::: Dataset extract :::

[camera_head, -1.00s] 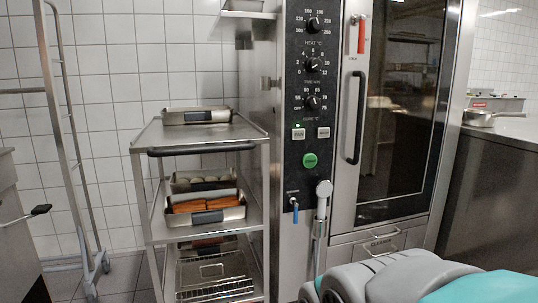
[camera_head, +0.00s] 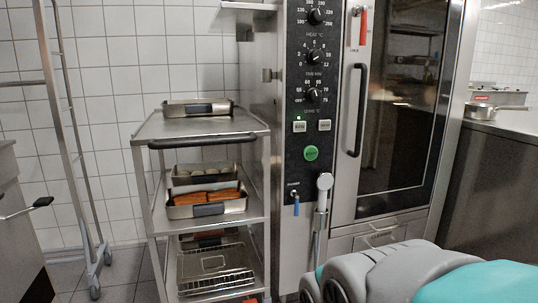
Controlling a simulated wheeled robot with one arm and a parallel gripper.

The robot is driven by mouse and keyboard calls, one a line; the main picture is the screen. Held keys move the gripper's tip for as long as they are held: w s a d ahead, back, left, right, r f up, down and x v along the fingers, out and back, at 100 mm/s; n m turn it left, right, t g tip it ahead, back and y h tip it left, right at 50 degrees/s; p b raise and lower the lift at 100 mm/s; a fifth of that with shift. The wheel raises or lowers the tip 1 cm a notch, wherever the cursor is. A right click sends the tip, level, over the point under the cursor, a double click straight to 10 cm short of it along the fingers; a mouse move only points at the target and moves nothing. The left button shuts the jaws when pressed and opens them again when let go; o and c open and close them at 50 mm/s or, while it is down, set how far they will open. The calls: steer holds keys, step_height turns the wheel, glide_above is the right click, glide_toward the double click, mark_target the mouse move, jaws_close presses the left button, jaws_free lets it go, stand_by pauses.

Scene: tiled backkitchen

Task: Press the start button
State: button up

:::

### Your objective
Copy the whole listing above word for word but do not carry over the pictures.

### Solution for this exercise
[camera_head, -1.00s] 
[camera_head, +0.00s] 
Controlling a simulated wheeled robot with one arm and a parallel gripper.

The robot is driven by mouse and keyboard calls, one a line; the main picture is the screen. Held keys move the gripper's tip for as long as they are held: w s a d ahead, back, left, right, r f up, down and x v along the fingers, out and back, at 100 mm/s; n m turn it left, right, t g tip it ahead, back and y h tip it left, right at 50 degrees/s; p b raise and lower the lift at 100 mm/s; a fifth of that with shift. The wheel raises or lowers the tip 1 cm a notch, wherever the cursor is. A right click sends the tip, level, over the point under the cursor, a double click straight to 10 cm short of it along the fingers; a mouse move only points at the target and moves nothing. The left button shuts the jaws when pressed and opens them again when let go; o and c open and close them at 50 mm/s or, while it is down, set how far they will open. The calls: steer holds keys, step_height turns the wheel, glide_above is the right click, glide_toward the double click, mark_target the mouse move, jaws_close presses the left button, jaws_free lets it go, stand_by pauses.

Scene: tiled backkitchen

Task: Press the start button
State: button up

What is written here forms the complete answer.